I was on my hill sitting in a tree stand about a month ago when a large, gray squirrel ran across a branch not far from me.
I was actually surprised. There hasn’t been a gray squirrel in my woods for many years, at least none that I’ve seen. I watched him go from branch to branch and then down the trunk of a large, red oak tree.
Gosh, that brought back a lot of memories. I grew up in those woods and spent many hours sitting at the base of a tree just waiting for the squirrels to come out and gather nuts. By never moving anything but my eyeballs, I’d impatiently wait. Finally, I’d see one and easily dispatch it with my .22. I’d take two or three of them and my grandmother would cook them up for dinner. They were great.
Those hunting trips taught me a lot. I needed a keen eye, a little patience and good marksmanship.

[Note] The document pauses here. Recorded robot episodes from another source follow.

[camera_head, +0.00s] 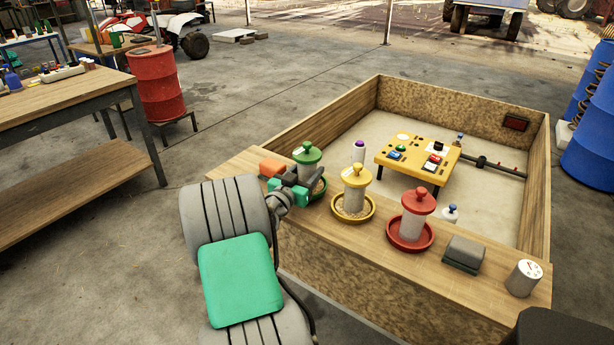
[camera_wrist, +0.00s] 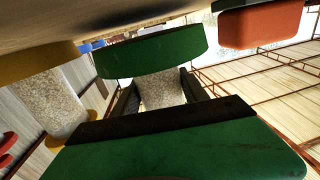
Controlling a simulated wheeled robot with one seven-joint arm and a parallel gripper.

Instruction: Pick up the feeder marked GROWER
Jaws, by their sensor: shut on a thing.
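Three feeders stand in a row along the near ledge of the pen. The green feeder (camera_head: 307,155) is at the left, the yellow feeder (camera_head: 355,180) in the middle and the red feeder (camera_head: 415,205) at the right. No GROWER mark is readable on any of them. My gripper (camera_head: 304,180) is shut on the green feeder, around its pale body below the green lid. In the wrist view the green feeder (camera_wrist: 160,88) sits between the two dark fingers of my gripper (camera_wrist: 160,96). I cannot tell whether its dish touches the ledge.
An orange block (camera_head: 272,168) lies left of the green feeder. A grey box (camera_head: 463,253) and a white gauge-like cylinder (camera_head: 523,278) stand at the right of the ledge (camera_head: 375,245). Inside the pen is a yellow table (camera_head: 400,165). A workbench (camera_head: 75,90) stands at the left.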

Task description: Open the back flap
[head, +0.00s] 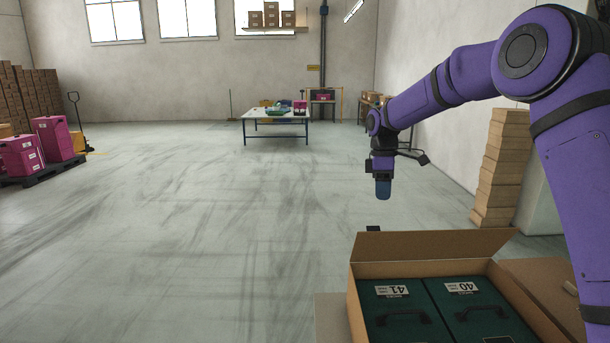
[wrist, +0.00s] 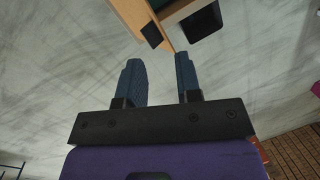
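An open cardboard box (head: 355,300) stands at the lower right of the head view. Its back flap (head: 430,246) stands up from the far edge, roughly upright. Inside are two dark green shoe boxes with handles, labelled 41 (head: 398,310) and 40 (head: 478,305). My gripper (head: 383,190) points down beyond and above the back flap, apart from it in the picture. In the wrist view, its two blue fingers (wrist: 162,82) are spread with nothing between them. A brown edge (wrist: 140,12) shows ahead of the fingers; I cannot tell which part it is.
A left side flap (head: 330,318) and a right one (head: 540,278) lie folded outward. A small black piece (head: 373,229) sticks up behind the flap. Stacked cartons (head: 502,165) stand at the right. A table (head: 275,115) is far off; the floor between is clear.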

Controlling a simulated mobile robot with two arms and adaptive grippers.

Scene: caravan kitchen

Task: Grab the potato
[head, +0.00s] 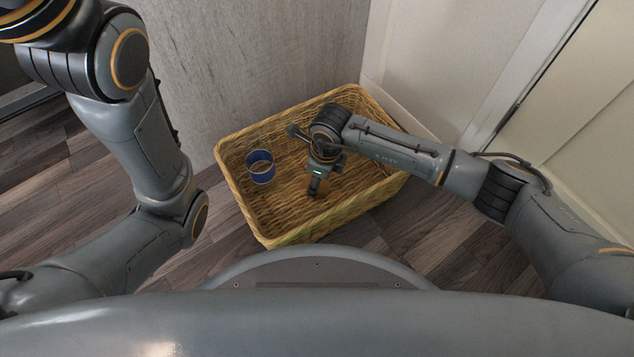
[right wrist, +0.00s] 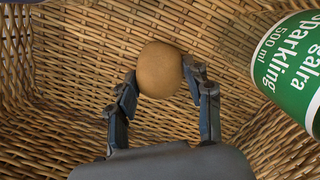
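The potato (right wrist: 160,70) is a round brown thing in the right wrist view, inside the wicker basket (head: 244,207). My right gripper (right wrist: 160,76) has one fingertip against each side of the potato and looks closed on it. The basket's woven wall and floor (right wrist: 75,70) show around it. In the head view my right gripper (head: 314,188) points down into the basket, and the potato is hidden there. My left gripper is outside both views; only the left arm's links show.
A green can (right wrist: 290,65) with white lettering is right of the potato in the right wrist view. A blue cylindrical thing (head: 261,168) stands at the basket's left in the head view. Grey wall (head: 260,60) and white panels (head: 440,60) border the basket behind and right.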

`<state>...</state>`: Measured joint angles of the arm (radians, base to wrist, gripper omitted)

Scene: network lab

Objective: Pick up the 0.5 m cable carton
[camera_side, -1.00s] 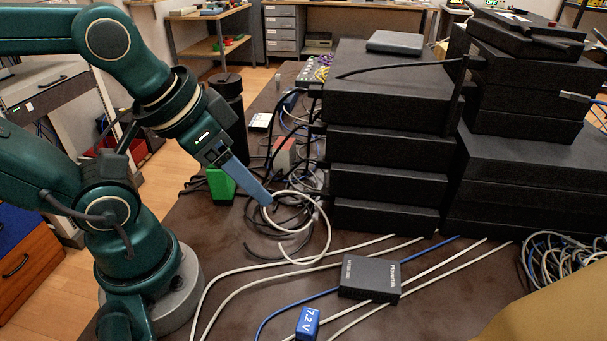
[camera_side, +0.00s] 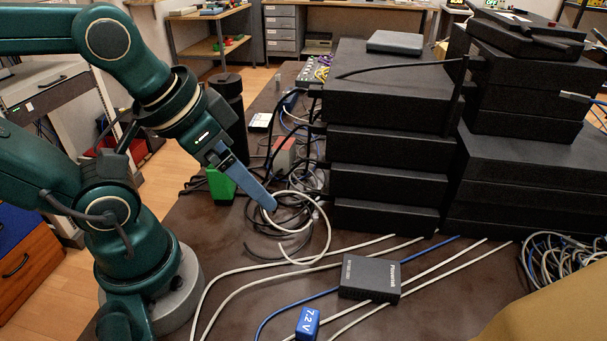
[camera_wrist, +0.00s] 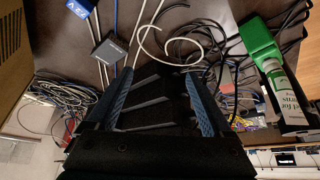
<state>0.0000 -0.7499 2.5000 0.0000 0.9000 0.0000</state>
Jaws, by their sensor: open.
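No carton marked 0.5 m can be read in either view. A tan, cardboard-like surface (camera_side: 560,305) fills the lower right corner of the side view. A similar tan surface (camera_wrist: 12,55) shows at the left edge of the wrist view. I cannot tell whether either is the cable carton. My gripper (camera_side: 270,206) points down to the right, above or beside coiled cables left of the black stack. In the wrist view my gripper (camera_wrist: 158,72) has its two blue fingers spread apart, with nothing held between them.
A tall stack of black units (camera_side: 385,150) stands right of my gripper. A small black box (camera_side: 370,278) and a blue 7.2 V block (camera_side: 307,323) lie in front among loose cables (camera_side: 235,270). A green object (camera_side: 219,185) stands behind my gripper.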

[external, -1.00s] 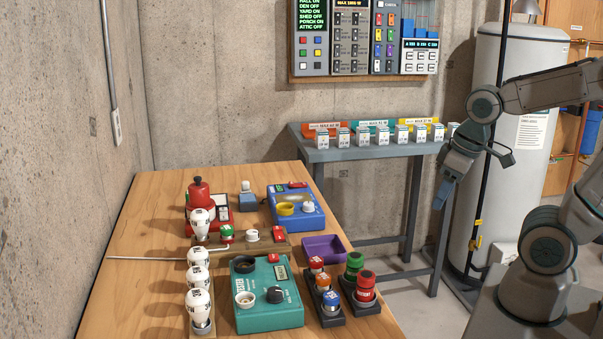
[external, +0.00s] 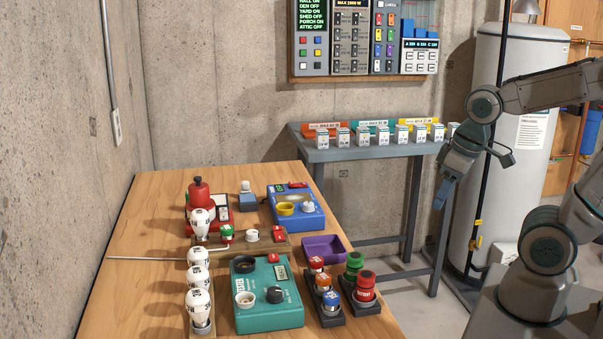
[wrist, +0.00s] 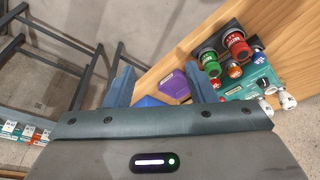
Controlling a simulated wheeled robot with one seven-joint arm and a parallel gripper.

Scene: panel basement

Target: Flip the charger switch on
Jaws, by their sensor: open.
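A blue device (external: 300,216) with a yellow ring (external: 285,208), a white knob (external: 308,206) and a red switch-like part (external: 298,185) stands at the far right of the wooden table. It may be the charger; no label on it is readable. A teal device (external: 270,310) with a black knob and a red switch-like part (external: 273,257) stands nearer. Switch positions are too small to tell. My gripper (external: 441,194) is open and empty, off the table's right side and apart from both devices. In the wrist view its fingers (wrist: 160,85) are spread with nothing held.
A purple tray (external: 326,248) and dark holders with coloured caps (external: 364,292) line the table's right edge. White bulbs (external: 200,305) stand at the left. A grey bench (external: 380,152) with small boxes is behind. Clear floor lies between table and arm.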

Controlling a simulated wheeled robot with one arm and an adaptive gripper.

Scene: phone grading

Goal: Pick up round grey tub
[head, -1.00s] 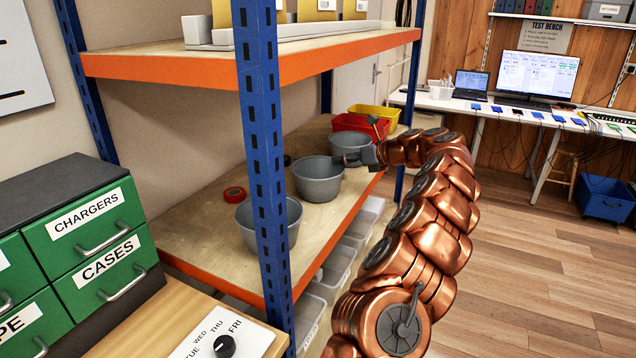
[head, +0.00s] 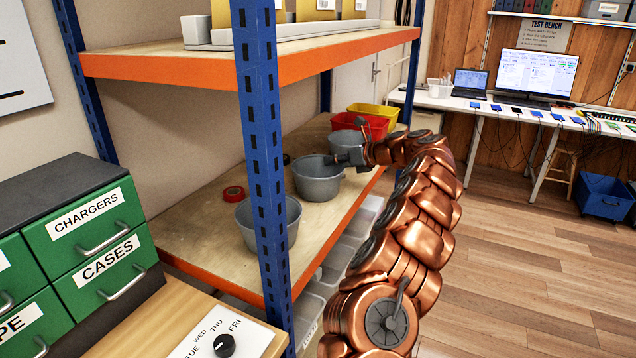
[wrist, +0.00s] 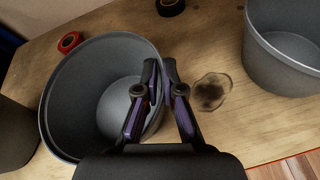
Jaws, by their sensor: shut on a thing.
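Three round grey tubs stand on the lower wooden shelf in the head view. The middle round grey tub (head: 318,186) is beside my gripper (head: 350,160), and its rim is pinched between the fingers. In the wrist view my gripper (wrist: 158,85) is shut on the right wall of this tub (wrist: 75,90), one finger inside and one outside. The tub looks empty. It appears to be at or close to the shelf surface; a small lift cannot be told. A nearer grey tub (head: 250,225) is partly behind the blue post, and a farther one (head: 345,122) is partly hidden.
A blue post (head: 262,130) stands before the shelf (head: 190,240). Red tape (head: 233,193) lies left of the tubs. A red bin (head: 375,124) and yellow bin (head: 385,112) stand at the far end. A dark stain (wrist: 210,92) marks the wood.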

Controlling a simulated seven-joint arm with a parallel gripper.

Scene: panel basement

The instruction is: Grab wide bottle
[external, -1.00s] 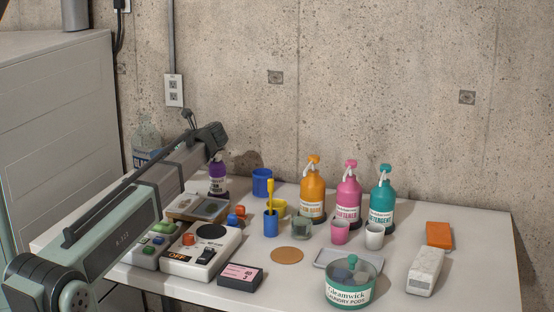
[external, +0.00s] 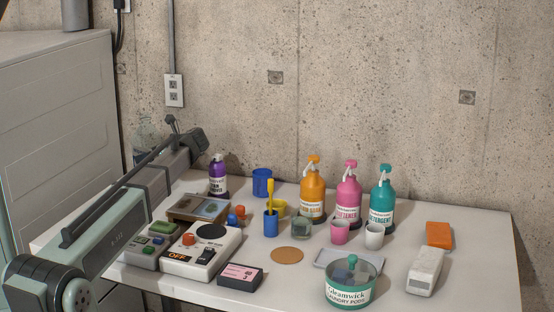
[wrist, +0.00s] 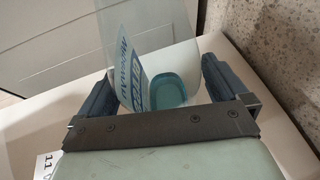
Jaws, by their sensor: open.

It’s funny when I would hunt squirrels. Sometimes I’d spot one while walking through the woods. The little rodent would hold on tight to a large branch high up in the tree top and move around that branch as I walked around the tree. That little critter would always keep himself on the opposite side of the tree from me.
If there were two of us, though, they were easy to fool. One stood still while the other circled the tree. Even as a teenager, I noticed that squirrels can’t count.
Gray squirrels seem to be everywhere. They live in parks and forests, and I even stopped for one while driving up Maple Street the other day. I had to stop because he was in the crosswalk, so I guess he had the right of way.
They live in deciduous forests, those with trees that lose their leaves in the fall. They love acorns and beech nuts but will eat the seeds from maples and birch when there is no mast crop. Actually, they eat insects, baby birds, other small rodents, eggs, grasses, wild fruits and berries. They gather food all summer and store it for the cold winter months. Using their keen sense of smell, they find their stored cache when times are tough.
Gray squirrels mate in the winter and have two litters of young each year — one in the spring and one in the summer. They raise their young in nests built of leaves in the crotches of large trees.
Most of our eastern squirrels are gray, but there is a black variety.
My wife, Pat, and I were camping on Wellesley Island in the St. Lawrence River one summer. Every squirrel there was as black as coal except for one, which was an albino. He really stuck out like a sore thumb.
One day I was driving down Chestnut Street. Two gray squirrels were walking across a wire from one side of the street to another. Squirrels are great tree top athletes and use their tails for balance. They’re not bad on tight ropes (wires) either.
I’m glad the squirrels are back. Maybe they were there all the time, but I never seemed to notice.
I do have to give them credit, though. They’re a heck of a lot quieter in the leaves than their distant cousin. The chipmunk makes enough noise to wake the dead, but if that squirrel hadn’t crossed in front of me, I’d never have known he was there.